WHAT IS EXPECTED
Select every line containing the word "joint" from the material, and copy those lines.

──────────────────────────────

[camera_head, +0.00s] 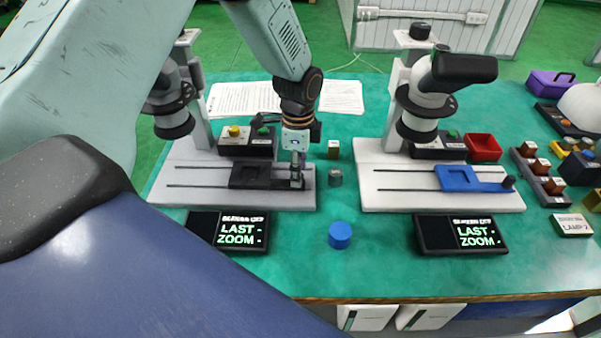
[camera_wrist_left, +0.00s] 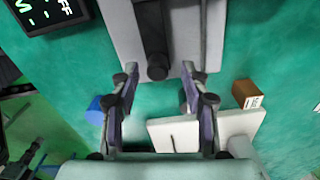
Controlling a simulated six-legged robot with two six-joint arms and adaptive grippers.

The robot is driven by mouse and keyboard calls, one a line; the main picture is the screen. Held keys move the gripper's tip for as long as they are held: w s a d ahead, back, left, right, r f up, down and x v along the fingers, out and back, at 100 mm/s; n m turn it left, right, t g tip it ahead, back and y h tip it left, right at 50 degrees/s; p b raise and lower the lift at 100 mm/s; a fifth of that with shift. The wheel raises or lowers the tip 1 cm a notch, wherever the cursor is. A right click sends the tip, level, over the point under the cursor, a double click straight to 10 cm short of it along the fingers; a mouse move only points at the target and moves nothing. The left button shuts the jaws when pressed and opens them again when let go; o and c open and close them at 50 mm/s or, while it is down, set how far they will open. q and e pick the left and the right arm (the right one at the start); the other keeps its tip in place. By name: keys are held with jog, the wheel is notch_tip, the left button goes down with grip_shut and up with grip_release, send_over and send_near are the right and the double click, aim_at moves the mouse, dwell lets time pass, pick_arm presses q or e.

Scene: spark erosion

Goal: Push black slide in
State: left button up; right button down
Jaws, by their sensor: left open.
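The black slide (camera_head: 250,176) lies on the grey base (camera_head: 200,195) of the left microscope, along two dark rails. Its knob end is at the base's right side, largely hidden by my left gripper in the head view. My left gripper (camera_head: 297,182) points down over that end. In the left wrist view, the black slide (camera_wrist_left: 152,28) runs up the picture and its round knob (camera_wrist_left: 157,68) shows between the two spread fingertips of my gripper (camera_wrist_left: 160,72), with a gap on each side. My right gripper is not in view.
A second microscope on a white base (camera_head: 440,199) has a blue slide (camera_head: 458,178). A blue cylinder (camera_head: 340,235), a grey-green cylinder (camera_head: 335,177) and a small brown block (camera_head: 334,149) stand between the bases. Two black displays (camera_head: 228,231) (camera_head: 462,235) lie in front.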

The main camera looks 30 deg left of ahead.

──────────────────────────────

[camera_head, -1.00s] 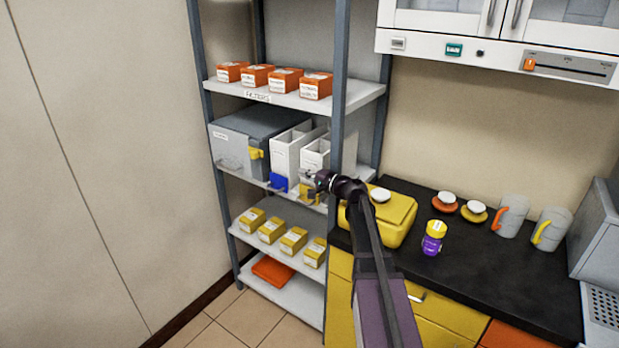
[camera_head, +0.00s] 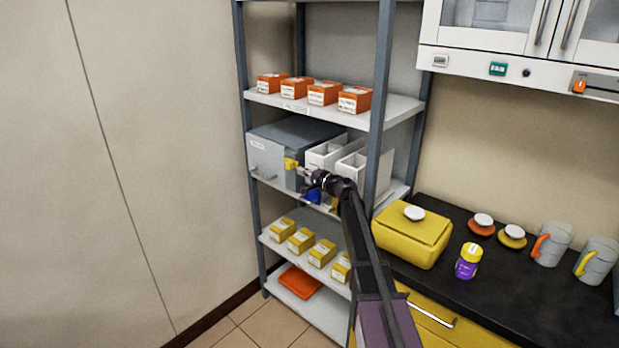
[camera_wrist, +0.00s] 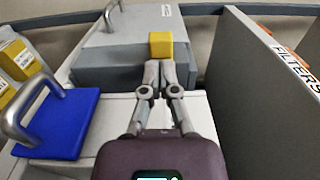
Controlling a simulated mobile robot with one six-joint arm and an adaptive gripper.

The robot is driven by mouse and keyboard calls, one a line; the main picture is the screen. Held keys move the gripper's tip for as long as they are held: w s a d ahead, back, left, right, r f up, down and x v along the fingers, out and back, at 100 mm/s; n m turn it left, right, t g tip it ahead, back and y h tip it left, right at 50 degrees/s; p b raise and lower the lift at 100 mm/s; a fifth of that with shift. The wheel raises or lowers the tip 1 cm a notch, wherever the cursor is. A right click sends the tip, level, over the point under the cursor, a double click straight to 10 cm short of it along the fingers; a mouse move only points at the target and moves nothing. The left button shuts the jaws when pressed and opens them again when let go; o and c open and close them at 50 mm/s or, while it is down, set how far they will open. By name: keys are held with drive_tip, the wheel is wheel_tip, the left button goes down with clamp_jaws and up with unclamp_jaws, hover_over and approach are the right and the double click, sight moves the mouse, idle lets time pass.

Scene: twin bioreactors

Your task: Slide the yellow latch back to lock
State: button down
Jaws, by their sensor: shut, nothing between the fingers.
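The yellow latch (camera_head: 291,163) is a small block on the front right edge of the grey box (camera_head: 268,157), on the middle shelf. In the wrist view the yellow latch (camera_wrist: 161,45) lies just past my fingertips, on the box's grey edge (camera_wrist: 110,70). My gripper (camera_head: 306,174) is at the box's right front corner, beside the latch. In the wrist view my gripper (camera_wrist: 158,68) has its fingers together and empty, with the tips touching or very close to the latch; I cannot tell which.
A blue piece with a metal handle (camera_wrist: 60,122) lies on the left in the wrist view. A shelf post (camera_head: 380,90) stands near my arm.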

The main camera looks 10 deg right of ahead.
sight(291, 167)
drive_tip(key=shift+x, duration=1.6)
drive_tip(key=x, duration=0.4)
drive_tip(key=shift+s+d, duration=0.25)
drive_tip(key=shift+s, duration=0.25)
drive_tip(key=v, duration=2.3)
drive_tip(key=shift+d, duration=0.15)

──────────────────────────────

TASK OUTPUT
Controlling a simulated six-legged robot with two six-joint arms and adaptive grippers.
Controlling a simulated mobile robot with one six-joint arm and an adaptive gripper.

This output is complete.